— Start —

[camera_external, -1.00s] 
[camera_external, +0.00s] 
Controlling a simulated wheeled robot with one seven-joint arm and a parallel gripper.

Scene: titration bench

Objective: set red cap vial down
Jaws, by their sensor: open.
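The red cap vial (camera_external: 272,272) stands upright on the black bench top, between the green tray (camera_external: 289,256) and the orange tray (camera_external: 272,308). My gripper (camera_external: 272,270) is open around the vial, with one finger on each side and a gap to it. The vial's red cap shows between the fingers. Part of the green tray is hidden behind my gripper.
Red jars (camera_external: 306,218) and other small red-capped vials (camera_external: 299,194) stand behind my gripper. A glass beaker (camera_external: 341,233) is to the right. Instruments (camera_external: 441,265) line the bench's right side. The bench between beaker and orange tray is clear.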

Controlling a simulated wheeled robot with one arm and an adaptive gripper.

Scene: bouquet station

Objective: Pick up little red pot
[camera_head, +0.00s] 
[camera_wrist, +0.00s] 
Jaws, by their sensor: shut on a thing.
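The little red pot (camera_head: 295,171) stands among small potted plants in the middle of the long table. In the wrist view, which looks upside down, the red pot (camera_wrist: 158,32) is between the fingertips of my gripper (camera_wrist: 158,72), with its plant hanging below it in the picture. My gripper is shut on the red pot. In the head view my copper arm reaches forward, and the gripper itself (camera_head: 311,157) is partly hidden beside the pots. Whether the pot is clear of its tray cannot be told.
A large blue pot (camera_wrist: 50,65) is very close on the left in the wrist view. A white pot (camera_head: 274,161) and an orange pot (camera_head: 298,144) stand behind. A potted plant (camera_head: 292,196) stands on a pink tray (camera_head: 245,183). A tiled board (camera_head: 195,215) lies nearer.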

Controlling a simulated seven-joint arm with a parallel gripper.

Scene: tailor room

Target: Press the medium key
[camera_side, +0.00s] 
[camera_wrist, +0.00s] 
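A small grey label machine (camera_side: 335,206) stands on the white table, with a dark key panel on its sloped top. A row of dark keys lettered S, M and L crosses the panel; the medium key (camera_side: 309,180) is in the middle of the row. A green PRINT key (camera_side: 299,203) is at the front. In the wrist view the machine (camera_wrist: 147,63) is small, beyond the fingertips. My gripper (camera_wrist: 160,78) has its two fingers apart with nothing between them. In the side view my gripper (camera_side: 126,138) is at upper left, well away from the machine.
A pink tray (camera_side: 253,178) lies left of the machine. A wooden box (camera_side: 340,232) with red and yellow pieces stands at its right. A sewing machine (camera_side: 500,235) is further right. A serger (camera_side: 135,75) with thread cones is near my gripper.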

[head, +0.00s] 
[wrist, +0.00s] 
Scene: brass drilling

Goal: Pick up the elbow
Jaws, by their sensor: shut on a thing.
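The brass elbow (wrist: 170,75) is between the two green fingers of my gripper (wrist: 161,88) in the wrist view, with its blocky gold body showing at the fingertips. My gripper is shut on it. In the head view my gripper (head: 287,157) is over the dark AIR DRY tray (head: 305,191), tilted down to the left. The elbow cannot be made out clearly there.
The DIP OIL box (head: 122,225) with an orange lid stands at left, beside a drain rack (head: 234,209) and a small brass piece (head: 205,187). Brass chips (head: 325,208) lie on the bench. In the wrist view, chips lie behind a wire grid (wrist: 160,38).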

— End —
— Start —

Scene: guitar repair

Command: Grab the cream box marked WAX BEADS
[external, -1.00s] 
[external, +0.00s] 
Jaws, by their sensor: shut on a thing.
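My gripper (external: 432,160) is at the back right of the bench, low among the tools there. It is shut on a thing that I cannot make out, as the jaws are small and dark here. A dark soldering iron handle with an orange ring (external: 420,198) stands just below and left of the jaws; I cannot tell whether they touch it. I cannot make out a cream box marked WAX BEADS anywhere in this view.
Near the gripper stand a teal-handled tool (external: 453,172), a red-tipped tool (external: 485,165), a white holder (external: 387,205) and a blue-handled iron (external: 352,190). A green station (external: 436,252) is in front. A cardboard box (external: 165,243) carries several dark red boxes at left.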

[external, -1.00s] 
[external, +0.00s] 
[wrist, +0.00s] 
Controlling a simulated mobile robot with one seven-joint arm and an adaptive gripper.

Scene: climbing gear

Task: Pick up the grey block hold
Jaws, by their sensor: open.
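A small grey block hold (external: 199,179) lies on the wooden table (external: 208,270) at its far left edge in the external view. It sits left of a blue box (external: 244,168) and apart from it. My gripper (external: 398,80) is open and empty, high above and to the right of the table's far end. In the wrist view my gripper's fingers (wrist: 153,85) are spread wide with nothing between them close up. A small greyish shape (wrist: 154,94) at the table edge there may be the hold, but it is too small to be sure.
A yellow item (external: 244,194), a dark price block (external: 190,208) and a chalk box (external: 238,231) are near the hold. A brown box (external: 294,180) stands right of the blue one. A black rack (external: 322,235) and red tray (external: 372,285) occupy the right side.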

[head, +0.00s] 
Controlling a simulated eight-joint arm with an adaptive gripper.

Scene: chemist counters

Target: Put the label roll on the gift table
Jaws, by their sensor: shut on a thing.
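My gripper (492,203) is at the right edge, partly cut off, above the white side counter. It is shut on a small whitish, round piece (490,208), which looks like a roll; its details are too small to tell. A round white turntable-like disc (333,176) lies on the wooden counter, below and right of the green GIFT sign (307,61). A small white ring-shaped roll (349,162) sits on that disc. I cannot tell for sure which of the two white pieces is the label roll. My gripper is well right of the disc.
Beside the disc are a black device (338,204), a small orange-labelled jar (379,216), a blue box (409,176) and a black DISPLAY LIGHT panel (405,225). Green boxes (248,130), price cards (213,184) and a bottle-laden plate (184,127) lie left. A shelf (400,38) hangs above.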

— End —

◆ **Requirement**: Transcribe, word for word, every line from the line with "[camera_side, +0.00s]" to the line with "Goal: Pick up the elbow", inclusive, and output nothing else.

◆ **Answer for this exercise**:
[camera_side, +0.00s] 
[camera_wrist, +0.00s] 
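A small grey label machine (camera_side: 335,206) stands on the white table, with a dark key panel on its sloped top. A row of dark keys lettered S, M and L crosses the panel; the medium key (camera_side: 309,180) is in the middle of the row. A green PRINT key (camera_side: 299,203) is at the front. In the wrist view the machine (camera_wrist: 147,63) is small, beyond the fingertips. My gripper (camera_wrist: 160,78) has its two fingers apart with nothing between them. In the side view my gripper (camera_side: 126,138) is at upper left, well away from the machine.
A pink tray (camera_side: 253,178) lies left of the machine. A wooden box (camera_side: 340,232) with red and yellow pieces stands at its right. A sewing machine (camera_side: 500,235) is further right. A serger (camera_side: 135,75) with thread cones is near my gripper.

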[head, +0.00s] 
[wrist, +0.00s] 
Scene: brass drilling

Goal: Pick up the elbow

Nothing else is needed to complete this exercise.